━━ Dataset extract ━━

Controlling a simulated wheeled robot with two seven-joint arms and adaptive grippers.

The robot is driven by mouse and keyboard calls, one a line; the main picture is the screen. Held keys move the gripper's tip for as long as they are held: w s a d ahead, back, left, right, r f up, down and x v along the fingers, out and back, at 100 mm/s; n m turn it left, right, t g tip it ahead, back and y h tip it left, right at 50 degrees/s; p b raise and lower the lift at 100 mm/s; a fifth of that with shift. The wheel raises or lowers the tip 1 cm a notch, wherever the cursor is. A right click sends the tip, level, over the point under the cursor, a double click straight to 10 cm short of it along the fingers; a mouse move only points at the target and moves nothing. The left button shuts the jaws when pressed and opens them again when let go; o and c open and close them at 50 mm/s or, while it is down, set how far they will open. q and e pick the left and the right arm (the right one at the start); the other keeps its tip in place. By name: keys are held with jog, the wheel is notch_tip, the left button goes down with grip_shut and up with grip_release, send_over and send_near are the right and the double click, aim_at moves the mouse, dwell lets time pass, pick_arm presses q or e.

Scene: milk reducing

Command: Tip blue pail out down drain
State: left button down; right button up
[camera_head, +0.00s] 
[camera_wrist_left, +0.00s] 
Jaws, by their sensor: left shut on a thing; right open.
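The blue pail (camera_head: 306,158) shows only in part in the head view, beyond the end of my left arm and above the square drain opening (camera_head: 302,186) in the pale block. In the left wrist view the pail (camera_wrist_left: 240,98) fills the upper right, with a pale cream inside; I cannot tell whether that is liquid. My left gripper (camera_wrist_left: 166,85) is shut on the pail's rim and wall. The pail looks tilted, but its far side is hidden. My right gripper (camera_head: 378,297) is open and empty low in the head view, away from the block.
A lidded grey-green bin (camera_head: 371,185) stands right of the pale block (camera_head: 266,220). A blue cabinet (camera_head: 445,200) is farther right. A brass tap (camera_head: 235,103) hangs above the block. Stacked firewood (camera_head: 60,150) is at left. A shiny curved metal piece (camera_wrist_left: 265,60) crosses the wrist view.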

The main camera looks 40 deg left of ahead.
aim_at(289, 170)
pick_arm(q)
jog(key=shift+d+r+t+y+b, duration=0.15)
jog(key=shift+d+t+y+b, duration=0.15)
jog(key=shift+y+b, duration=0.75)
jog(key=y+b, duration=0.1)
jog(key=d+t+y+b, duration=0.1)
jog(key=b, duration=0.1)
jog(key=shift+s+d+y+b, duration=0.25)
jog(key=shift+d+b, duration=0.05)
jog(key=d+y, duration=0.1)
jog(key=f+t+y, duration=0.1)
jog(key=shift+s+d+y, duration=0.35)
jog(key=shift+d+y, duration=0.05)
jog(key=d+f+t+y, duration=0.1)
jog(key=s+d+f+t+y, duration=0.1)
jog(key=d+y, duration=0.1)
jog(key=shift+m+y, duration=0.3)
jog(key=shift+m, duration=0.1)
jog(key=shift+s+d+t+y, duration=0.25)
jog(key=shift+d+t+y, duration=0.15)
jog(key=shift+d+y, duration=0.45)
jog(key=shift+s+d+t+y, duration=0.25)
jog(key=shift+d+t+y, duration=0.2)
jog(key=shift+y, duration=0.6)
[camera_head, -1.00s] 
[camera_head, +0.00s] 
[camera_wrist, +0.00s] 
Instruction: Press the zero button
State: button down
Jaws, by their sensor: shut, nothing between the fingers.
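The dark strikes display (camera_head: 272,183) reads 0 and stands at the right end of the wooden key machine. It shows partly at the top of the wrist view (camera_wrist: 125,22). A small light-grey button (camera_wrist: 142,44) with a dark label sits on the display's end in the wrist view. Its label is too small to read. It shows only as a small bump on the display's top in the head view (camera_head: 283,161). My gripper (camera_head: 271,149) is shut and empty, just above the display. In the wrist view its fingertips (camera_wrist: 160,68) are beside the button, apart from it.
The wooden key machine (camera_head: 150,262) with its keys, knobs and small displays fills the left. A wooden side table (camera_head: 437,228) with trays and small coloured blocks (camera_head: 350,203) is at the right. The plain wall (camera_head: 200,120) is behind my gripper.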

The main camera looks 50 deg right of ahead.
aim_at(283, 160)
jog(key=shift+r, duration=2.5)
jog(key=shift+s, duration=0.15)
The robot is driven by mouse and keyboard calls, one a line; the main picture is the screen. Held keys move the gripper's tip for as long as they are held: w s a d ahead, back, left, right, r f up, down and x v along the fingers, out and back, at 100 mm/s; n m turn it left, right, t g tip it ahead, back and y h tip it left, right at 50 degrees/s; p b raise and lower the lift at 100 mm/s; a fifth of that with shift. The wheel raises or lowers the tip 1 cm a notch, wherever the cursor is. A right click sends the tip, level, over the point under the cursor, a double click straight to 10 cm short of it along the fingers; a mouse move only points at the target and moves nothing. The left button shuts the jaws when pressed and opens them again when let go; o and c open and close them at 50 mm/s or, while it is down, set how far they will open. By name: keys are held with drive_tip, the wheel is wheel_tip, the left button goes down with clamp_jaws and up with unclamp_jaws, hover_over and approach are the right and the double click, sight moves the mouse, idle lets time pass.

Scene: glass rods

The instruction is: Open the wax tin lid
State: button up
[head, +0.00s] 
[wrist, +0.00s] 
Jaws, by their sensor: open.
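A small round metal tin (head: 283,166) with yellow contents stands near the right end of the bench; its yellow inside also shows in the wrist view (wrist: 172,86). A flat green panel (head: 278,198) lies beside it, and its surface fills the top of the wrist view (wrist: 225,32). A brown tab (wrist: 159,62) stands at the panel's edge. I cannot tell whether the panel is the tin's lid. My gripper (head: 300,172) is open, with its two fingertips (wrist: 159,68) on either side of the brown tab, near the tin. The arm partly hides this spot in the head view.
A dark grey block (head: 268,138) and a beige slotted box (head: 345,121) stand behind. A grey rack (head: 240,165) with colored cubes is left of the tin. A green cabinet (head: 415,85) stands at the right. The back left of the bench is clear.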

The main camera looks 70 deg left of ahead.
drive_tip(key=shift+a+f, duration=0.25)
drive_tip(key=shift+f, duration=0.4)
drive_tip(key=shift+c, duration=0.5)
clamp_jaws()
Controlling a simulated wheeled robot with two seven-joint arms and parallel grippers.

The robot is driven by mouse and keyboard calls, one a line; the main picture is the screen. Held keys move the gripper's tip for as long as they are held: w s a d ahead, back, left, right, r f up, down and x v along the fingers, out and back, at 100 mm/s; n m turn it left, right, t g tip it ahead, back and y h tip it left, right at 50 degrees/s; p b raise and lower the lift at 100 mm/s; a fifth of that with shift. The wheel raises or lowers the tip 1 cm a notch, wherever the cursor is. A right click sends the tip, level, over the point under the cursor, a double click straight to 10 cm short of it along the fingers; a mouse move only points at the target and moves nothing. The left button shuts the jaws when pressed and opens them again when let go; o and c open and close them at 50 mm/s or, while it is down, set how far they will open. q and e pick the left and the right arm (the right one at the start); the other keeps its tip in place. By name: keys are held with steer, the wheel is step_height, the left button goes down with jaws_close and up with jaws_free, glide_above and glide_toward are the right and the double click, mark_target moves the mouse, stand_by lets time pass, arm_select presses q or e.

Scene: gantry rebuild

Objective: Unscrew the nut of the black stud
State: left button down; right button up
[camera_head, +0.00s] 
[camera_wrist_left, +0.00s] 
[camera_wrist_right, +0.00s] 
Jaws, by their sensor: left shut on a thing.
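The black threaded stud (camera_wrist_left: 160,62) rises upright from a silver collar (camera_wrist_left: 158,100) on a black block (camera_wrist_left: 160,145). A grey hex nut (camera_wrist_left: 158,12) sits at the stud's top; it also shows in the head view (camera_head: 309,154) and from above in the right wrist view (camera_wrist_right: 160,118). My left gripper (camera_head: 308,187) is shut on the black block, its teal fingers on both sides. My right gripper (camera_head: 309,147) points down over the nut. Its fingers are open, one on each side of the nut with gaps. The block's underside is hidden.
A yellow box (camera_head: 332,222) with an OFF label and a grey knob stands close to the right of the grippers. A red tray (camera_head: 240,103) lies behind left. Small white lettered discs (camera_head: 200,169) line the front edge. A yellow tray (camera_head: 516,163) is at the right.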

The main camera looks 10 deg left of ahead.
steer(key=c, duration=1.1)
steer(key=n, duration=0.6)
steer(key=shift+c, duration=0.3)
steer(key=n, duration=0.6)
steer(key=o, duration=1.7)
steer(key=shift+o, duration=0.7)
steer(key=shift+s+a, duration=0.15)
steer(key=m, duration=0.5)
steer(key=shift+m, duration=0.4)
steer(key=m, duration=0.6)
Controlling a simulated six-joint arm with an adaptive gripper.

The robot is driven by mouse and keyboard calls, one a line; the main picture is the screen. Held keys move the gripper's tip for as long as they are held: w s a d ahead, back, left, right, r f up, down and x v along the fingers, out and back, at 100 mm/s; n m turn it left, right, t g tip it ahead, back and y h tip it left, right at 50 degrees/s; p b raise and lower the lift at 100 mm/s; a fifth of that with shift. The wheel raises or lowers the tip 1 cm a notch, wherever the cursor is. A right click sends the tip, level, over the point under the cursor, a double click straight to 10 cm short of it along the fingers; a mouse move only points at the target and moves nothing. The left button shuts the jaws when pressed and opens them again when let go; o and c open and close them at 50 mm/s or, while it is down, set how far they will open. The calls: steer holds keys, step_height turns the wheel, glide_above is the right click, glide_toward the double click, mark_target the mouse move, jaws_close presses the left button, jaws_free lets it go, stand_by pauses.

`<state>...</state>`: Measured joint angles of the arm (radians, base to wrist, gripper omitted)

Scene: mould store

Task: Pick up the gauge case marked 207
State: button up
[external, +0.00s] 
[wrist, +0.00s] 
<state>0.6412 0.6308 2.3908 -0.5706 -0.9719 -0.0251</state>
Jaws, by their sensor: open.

━━━

In the entries above, locate every line with the word "seven" and copy it.

> _Correct result_:
Controlling a simulated wheeled robot with two seven-joint arms and adaptive grippers.
Controlling a simulated wheeled robot with two seven-joint arms and parallel grippers.

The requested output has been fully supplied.